**Stated goal:**
Copy out all the data, word for word.

**Data segment:**
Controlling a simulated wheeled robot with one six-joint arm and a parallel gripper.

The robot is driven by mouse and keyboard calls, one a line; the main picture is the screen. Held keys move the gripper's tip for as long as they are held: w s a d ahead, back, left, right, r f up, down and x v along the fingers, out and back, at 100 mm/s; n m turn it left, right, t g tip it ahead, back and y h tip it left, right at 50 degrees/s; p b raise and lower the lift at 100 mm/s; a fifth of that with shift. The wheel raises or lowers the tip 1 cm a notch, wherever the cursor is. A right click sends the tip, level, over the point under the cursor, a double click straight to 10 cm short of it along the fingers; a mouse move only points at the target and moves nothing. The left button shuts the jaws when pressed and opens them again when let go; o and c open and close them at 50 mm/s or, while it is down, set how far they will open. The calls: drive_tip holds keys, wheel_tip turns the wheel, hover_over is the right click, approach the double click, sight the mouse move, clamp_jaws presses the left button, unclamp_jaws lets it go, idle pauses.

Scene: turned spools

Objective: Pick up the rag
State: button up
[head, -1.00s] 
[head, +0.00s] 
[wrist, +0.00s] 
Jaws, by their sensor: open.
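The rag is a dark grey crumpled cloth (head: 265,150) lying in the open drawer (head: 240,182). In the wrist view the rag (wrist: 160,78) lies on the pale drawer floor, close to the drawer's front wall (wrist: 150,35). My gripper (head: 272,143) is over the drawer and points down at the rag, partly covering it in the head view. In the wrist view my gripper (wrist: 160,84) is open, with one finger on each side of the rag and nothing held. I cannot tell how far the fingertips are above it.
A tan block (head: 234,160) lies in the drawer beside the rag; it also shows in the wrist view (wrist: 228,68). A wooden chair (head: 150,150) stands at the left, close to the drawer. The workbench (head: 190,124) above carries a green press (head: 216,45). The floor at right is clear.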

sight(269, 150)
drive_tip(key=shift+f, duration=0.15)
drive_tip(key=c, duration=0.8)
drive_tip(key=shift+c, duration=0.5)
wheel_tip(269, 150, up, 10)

**Correct output:**
Controlling a simulated wheeled robot with one six-joint arm and a parallel gripper.

The robot is driven by mouse and keyboard calls, one a line; the main picture is the screen. Held keys move the gripper's tip for as long as they are held: w s a d ahead, back, left, right, r f up, down and x v along the fingers, out and back, at 100 mm/s; n m turn it left, right, t g tip it ahead, back and y h tip it left, right at 50 degrees/s; p b raise and lower the lift at 100 mm/s; a fifth of that with shift. The wheel raises or lowers the tip 1 cm a notch, wherever the cursor is. A right click sends the tip, level, over the point under the cursor, a double click straight to 10 cm short of it along the fingers; a mouse move only points at the target and moves nothing. The left button shuts the jaws when pressed and opens them again when let go; o and c open and close them at 50 mm/s or, while it is down, set how far they will open. The calls: drive_tip holds keys, wheel_tip turns the wheel, hover_over is the right click, approach the double click, sight the mouse move, clamp_jaws presses the left button, unclamp_jaws lets it go, idle pauses.

Scene: turned spools

Objective: Pick up the rag
State: button up
[head, -1.00s] 
[head, +0.00s] 
[wrist, +0.00s] 
Jaws, by their sensor: open.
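The rag is a dark grey crumpled cloth (head: 265,150) lying in the open drawer (head: 240,182). In the wrist view the rag (wrist: 160,78) lies on the pale drawer floor, close to the drawer's front wall (wrist: 150,35). My gripper (head: 272,143) is over the drawer and points down at the rag, partly covering it in the head view. In the wrist view my gripper (wrist: 160,84) is open, with one finger on each side of the rag and nothing held. I cannot tell how far the fingertips are above it.
A tan block (head: 234,160) lies in the drawer beside the rag; it also shows in the wrist view (wrist: 228,68). A wooden chair (head: 150,150) stands at the left, close to the drawer. The workbench (head: 190,124) above carries a green press (head: 216,45). The floor at right is clear.

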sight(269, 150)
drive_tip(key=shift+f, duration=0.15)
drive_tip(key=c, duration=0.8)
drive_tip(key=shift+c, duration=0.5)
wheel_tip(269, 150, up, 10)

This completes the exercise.